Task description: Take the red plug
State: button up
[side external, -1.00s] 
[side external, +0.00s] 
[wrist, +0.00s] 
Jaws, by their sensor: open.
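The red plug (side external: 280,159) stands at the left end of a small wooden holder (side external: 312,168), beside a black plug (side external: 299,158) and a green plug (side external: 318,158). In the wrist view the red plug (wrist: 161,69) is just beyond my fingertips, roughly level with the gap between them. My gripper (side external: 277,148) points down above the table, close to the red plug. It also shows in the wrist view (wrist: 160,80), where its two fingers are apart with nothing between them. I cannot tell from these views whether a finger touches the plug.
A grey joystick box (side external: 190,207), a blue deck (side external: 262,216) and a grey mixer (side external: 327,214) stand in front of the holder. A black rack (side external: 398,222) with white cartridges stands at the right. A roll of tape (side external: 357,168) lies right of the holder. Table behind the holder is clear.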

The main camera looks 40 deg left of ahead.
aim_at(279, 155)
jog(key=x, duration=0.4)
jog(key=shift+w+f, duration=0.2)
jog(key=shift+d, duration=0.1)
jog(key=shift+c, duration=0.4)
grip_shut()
⁂
Copy every line exactly. Leave nothing out.

Task description: Take the red plug
State: button up
[side external, -1.00s] 
[side external, +0.00s] 
[wrist, +0.00s] 
Jaws, by their sensor: open.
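The red plug (side external: 280,159) stands at the left end of a small wooden holder (side external: 312,168), beside a black plug (side external: 299,158) and a green plug (side external: 318,158). In the wrist view the red plug (wrist: 161,69) is just beyond my fingertips, roughly level with the gap between them. My gripper (side external: 277,148) points down above the table, close to the red plug. It also shows in the wrist view (wrist: 160,80), where its two fingers are apart with nothing between them. I cannot tell from these views whether a finger touches the plug.
A grey joystick box (side external: 190,207), a blue deck (side external: 262,216) and a grey mixer (side external: 327,214) stand in front of the holder. A black rack (side external: 398,222) with white cartridges stands at the right. A roll of tape (side external: 357,168) lies right of the holder. Table behind the holder is clear.

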The main camera looks 40 deg left of ahead.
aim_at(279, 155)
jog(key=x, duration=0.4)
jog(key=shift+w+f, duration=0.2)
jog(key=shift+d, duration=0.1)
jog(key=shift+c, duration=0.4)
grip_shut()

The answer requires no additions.